Praktik Sapu Rata Alam Papua

Oleh: Jhon Lock

Praktek ‘sapurata’ dunia alam dan hasil alam sudah terjadi sejak Indonesia ada di Papua. Akit diberikan kebebasan berlebihan, rute pergeseran alam di mulai dari lingkungan transmigrasi. Semua hasil alam maupun yang ada di atas daratan pun ingin dikuasai.

Kita mau bilang rakyat Non Papua tindas orang Papua juga salah. Nanti terlihat tidak etis, tidak sopan, tidak hargai. Tapi hak untuk menegur itu keharusan. Tapi nyatanya sekarang antara hak dan perasaan bercampur dalam situasi “diam – diam” saja.

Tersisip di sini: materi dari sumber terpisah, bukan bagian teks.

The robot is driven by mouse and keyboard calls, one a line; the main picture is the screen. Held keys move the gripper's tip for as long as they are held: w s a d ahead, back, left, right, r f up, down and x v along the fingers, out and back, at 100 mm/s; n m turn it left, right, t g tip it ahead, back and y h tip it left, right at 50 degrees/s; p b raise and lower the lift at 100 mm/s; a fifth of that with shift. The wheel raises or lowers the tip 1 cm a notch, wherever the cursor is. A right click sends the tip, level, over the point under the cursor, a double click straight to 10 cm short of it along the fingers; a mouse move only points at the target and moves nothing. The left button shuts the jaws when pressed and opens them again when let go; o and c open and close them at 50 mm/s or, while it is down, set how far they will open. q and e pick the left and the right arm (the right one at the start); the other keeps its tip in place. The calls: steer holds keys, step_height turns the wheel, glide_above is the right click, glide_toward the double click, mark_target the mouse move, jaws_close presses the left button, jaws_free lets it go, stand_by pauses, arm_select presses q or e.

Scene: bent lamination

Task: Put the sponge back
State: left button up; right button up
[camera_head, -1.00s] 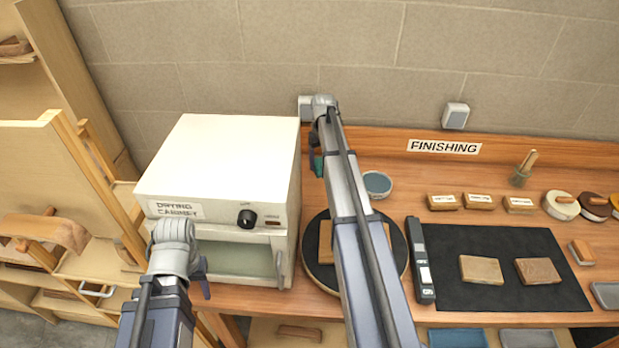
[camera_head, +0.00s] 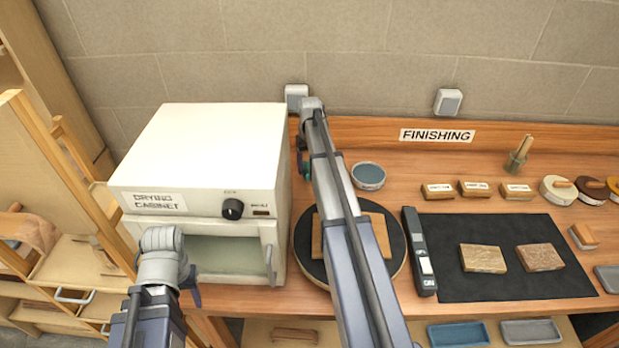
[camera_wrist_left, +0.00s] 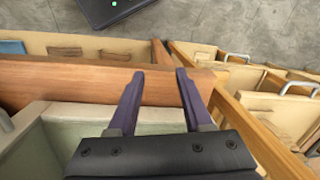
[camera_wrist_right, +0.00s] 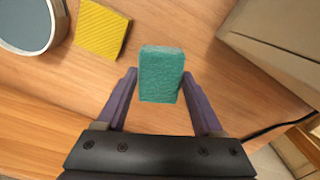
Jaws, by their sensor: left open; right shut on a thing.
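A teal sponge (camera_wrist_right: 161,75) is held between the fingers of my right gripper (camera_wrist_right: 160,80) in the right wrist view. In the head view my right gripper (camera_head: 303,158) is at the back of the bench, beside the drying cabinet's right rear corner; the arm hides most of this spot. A yellow ribbed pad (camera_wrist_right: 101,28) lies on the wood left of the sponge in the right wrist view, apart from it. My left gripper (camera_head: 190,287) is open in front of the cabinet; its empty fingers also show in the left wrist view (camera_wrist_left: 158,88).
The drying cabinet (camera_head: 205,140) stands left of the right arm. A blue-filled bowl (camera_head: 368,175) and a round black turntable (camera_head: 303,240) with a wooden board are close to that arm. Further right are a black mat (camera_head: 510,225), a level-like tool (camera_head: 418,250) and labelled blocks (camera_head: 475,188).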

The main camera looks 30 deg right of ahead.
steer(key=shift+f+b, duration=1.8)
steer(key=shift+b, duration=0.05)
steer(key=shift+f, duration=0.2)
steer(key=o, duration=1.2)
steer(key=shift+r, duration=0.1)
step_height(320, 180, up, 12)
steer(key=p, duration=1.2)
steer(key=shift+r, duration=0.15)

Mata orang Papua melihat ular, tikus, kadal, senggulung, kupu – kupu, tuban, biawak, adalah ciptaan Tuhan untuk menghiasi jagad alam raya. Kumpulan binatang liar dan buas tidak serta merta untuk di perdagangkan. Itu untuk makan, menjaga dan menjadi kode alam buat orang Papua.

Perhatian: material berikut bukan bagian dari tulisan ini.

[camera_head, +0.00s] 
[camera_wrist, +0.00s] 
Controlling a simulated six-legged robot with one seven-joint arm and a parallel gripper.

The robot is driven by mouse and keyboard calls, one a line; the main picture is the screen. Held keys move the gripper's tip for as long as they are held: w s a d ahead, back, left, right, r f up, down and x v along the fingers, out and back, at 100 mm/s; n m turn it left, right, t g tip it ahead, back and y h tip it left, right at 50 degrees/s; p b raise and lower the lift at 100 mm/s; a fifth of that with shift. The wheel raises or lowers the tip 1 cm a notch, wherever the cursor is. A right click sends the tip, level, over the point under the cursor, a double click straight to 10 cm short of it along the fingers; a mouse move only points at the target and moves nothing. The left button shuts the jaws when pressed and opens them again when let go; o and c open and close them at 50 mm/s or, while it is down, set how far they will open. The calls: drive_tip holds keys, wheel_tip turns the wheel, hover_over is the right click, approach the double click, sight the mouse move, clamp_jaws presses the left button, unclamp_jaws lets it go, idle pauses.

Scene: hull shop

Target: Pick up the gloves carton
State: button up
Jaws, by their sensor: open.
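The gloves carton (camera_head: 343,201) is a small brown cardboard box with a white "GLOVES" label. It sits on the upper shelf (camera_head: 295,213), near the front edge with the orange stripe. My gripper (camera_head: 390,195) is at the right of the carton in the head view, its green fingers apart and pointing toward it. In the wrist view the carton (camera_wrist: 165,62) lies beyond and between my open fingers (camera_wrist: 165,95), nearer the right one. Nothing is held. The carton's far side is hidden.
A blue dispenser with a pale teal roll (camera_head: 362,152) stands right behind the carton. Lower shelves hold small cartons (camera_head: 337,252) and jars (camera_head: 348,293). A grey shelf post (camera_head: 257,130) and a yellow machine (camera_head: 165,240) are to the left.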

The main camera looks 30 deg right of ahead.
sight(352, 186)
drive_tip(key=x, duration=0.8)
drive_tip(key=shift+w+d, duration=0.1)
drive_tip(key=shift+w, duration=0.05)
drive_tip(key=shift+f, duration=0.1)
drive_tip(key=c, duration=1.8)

Kalau sudah model begini, makin kelihatan dengan jelas bahwa, penindasan itu semakin nampak ke permukaan. Ini bukan hanya di Timika, tapi hampir di seluruh tanah Papua yang kaya akan eksotis alam. Hutan habis, hewan habis, terakhir manusia dengan sendirinya habis.

Apalagi khusus untuk Merauke, dulu itu ikan gastor tidak ada, yang ada hanya katip, nambim, Olip (gabus) dan tonangkat. Ini nama – nama ikan asli yang sudah mau punah, yang ada di Merauke dalam bahasa suku Muyu. Ada juga nama dalam kamus Malind.

Rumah alam yang menghidupkan adat/istiadat orang Malind di amputasi dengan penghilangan hutan, pengrusakan lahan, pembabatan, pembakaran, perburuan liar, pembunuhan ribuan bibit ikan dan hewan langkah di jual beli murah. Ini semua sistem negara yang punya maksud buruk bagi pribumi.

Sesungguhnya hewan darat, air dan udara mereka punya tuan. Tuan mereka hidup seperti rupa manusia. Tuan mereka punya perasaan sama seperti manusia. Ini alam leluhur yang nyata, budaya dan alam leluhur yang Tuhan kasih lebih besar dibanding seluruh bangsa didunia.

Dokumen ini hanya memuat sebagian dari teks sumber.